Even on larger and/or professional projects I see it given second class support: people make sure their project works on Safari, so no show stopper or nasty UX bugs, but display glitches and non-major performance issues that are Safari specific get very low priority, if they are addressed at all.
Currently the differences seen are far less stark than those seen between IE6/8 and other browsers so this is a relatively minor issue, but it might not remain so.
In projects aimed for a wide audience though and for which mobile is a key platform, Safari support is forced much as old-IE support has been forced upon those of us writing software for large institutions who are slow to update, because nothing else runs on iOS. iDevice users can be pretty vocal and not quick to blame their own devices, and even ignoring the noise they can generate they tend to be people with disposable income so if your project/product is commercial you probably can't go too far down the road of ignoring Safari.
For small/personal projects they need to be free and, for some of us, available offline (I often tinker locally while travelling through low/no signal areas). Do you know of any that fit that bill?
Even with free and convenient tools some will resent needing to test on an extra platform at all just because Safari is slow to adopt new ideas or implements them partially/buggyly.
> 2) same logic applies to mobile
Incorrectly, but yes it does. Which is why you often see "doesn't work on mobile" or "works badly on mobile" in comments here and elsewhere. Mobile is a more general thing than supporting Safari though and a battle in its own right: it is more about accounting for small screens, no physical keyboards, touch-only, low power CPUs, etc.
> 3) iPhone has up to 80% share in many locations,
If a project is not optimised for (or not working at all on) mobile generally, then iDevices having x% share of mobile for particular populations becomes irrelevant. 80% seems rather high for any given population though, could you state any for which this is definitely true?
> Macs up to 25% share in some demographics
You are not potentially cutting these people off by not supporting Safari though, as they have the option of using other UAs unlike users of iOS based devices.
In related news, the new Edge will be released for macOS. I think Apple should follow suit with Safari on Windows again (shouldn't be too much work, since they already have the build and toolchain from a while back).
And, uh, Apple's programs for Windows have a history of being really bad. Possibly done intentionally, but even so...
(Even if you consider Webkit and Blink largely the same, 2.5 engines is much better than 2.)
I use PWA, SPA, CSS, SVG, the works and don't have any issue with Safari and iOS rendering the way I expect it to alongside Chrome and Firefox
The same author made a warm dark VS Code theme.
A lot of products are succesful because of the way they're presented, rather than what they do, so animations like these could break it or make it for some.
So certain effects are very subtle (in my case, I had to look at the "pulse" effect carefully to see it).
Maybe have a "light vs dark" setting? Or multiple color combos to try out?
As a non-designer, I find this to be “Decoration” more so than a utilitarian tool.
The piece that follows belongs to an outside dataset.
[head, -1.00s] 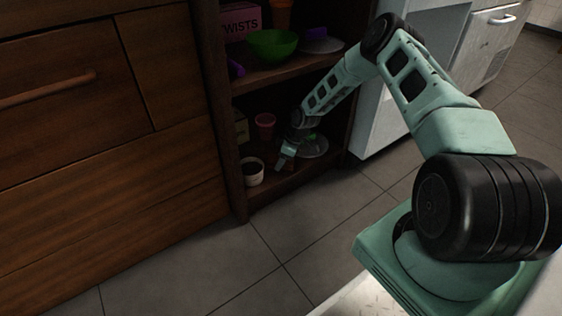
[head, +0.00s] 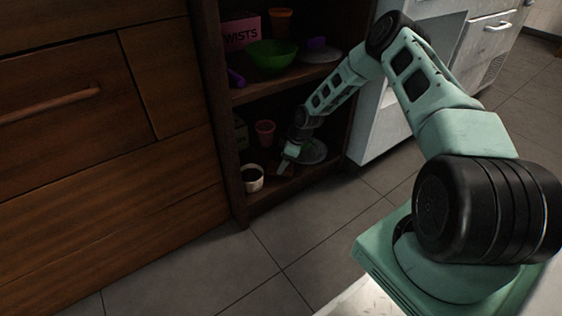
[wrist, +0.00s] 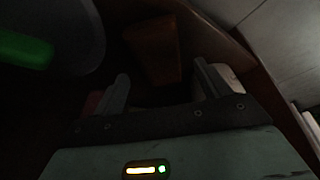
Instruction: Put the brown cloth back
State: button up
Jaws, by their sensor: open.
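My gripper (head: 287,164) is inside the lower compartment of the dark wooden shelf. In the wrist view my gripper (wrist: 162,76) is open, with nothing visible between its fingers. A dim brown patch, seemingly the brown cloth (wrist: 155,48), lies ahead of and between the fingertips, apparently flat on the shelf floor. I cannot tell whether the fingers touch it. In the head view the cloth is mostly hidden by my gripper and shadow.
A white cup with dark contents (head: 252,180) stands left of my gripper, near the shelf's front edge. A red cup (head: 265,132) is behind. A grey lid (head: 314,151) lies to the right; its green handle (wrist: 25,48) shows in the wrist view. The upper shelf holds a green bowl (head: 272,57).

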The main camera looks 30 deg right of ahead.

Frankly, I agree with you. I design and I too find this on the opposite spectrum of what I’d consider useful or beneficial. I don’t say this to belittle the effort that went into creating this, speaking strictly from utility angle.
However, a more complex set of animations do provide quite a lot of improved usability because they can tie things together that would otherwise be separate steps.
Thanks for the nice resource, but please up the contrast.
- “shine” has a visible slanted block travelling across
- impossible to scroll the modal showing the code snippets
- no idea how I even opened that as there is nothing clickable?
Not trying to be rude, but quite literally a default unstyled button has better easy of use than these stylized buttons.
Good work otherwise!
Last pure MIT version: https://github.com/IanLunn/Hover/commit/7b2597e011c3495511f9...
Sometimes you like a post/product/comment/:anything and just want to give a pat on the back to the creator in a different way than giving a "like" (an upvote in this case), without going too deep on the why. This can work as an input for the author to keep contributing in the community.
Shame on me.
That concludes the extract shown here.